For Immediate Release
June 26, 2008
For More Information Contact:
Ed Shelleby
(202) 662-3602
WASHINGTON, D.C.— Children’s Defense Fund (CDF) General Counsel Susan Gates today released the following statement concerning the Supreme Court’s decision in the District of Columbia v. Heller case, which struck down Washington, D.C.’s decades-old handgun ban. Earlier this year, CDF and several other organizations submitted an amicus curiae brief to the Supreme Court urging the Justices to uphold the ban.
“The Children’s Defense Fund is disappointed with the U.S. Supreme Court’s decision to strike down D.C.’s handgun ban. Laws such as the D.C. ban not only provide reasonable restrictions, but also are critical to protecting children and teens who are extremely vulnerable to gun violence, as highlighted by CDF’s recently released gun report, Protect Children, Not Guns.
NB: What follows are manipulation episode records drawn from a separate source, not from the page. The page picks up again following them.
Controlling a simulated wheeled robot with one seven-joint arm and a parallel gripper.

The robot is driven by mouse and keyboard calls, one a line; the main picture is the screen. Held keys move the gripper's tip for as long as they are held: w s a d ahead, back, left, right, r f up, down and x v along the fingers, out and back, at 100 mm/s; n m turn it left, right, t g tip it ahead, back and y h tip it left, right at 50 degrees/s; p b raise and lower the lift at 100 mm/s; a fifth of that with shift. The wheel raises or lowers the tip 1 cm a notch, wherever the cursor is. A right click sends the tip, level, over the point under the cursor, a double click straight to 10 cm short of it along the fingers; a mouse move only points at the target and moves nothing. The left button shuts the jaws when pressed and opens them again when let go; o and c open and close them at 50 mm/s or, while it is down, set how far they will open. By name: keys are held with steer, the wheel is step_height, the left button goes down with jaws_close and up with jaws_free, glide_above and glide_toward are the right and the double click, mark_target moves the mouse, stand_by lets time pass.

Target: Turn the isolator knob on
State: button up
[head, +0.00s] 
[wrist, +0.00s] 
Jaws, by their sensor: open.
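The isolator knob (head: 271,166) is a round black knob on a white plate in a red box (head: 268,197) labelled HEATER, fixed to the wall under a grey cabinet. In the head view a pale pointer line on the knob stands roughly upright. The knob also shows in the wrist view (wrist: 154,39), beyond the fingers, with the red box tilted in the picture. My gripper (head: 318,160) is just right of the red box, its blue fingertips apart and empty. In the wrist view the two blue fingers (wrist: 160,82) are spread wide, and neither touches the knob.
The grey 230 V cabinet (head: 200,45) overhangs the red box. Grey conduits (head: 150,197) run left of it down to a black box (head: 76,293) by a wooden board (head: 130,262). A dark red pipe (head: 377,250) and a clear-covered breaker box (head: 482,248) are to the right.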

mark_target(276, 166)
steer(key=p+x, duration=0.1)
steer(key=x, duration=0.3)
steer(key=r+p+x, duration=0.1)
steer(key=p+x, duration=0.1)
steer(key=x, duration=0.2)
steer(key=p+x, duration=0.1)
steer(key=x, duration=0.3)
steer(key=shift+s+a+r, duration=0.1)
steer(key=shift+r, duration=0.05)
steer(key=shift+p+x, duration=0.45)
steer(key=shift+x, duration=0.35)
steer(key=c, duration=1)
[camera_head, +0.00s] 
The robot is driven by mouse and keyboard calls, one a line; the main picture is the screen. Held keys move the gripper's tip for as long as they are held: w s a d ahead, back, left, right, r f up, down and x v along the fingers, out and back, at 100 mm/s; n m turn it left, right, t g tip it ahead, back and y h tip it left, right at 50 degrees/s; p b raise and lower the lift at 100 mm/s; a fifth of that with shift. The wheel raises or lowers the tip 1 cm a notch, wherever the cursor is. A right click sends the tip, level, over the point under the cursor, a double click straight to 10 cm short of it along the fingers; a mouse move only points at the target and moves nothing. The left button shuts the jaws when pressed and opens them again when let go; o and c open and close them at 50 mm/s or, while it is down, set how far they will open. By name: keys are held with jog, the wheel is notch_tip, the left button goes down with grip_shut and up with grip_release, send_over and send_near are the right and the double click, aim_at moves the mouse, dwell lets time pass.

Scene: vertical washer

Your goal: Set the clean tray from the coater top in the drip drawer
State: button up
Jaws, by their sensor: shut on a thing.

“The gun report reveals that in 2005, the most recent year for which data are available, 3,006 children and teens were killed by firearms, marking the first increase of children and teens killed by gun violence since 1994. It is also the first rise in firearm deaths of children and teens since Congress allowed the Assault Weapons Ban to expire in 2004.
In 2005, more preschoolers were killed by guns than were law enforcement officers in the line of duty.
- The number of children and teens killed by guns in 2005 would fill 120 public school classrooms of 25 students each.
- Eight children and teens are killed each day by gun violence, a death toll that is the equivalent of one Northern Illinois University shooting every 15 hours or one Virginia Tech massacre every four days.
- Additionally, more than five times as many children and teens suffered non-fatal gun injuries in 2005.
“While this decision will have a devastating impact on D.C.’s handgun laws, the Supreme Court did recognize that ‘the Second Amendment is not unlimited’ and that prohibitions on possession and use of handguns are constitutional. Federal, state and local governments must enact laws to prohibit use of handguns by and around children and youth to stop tragic deaths and injuries. We also must urge Congress to enact common sense gun safety measures by requiring criminal background checks on those who purchase guns from unlicensed gun dealers. Finally, we must confront America’s culture of violence by stressing more non-violent values and conflict resolution. In light of the Supreme Court’s decision, every citizen must take action to help ensure our children a safe future.”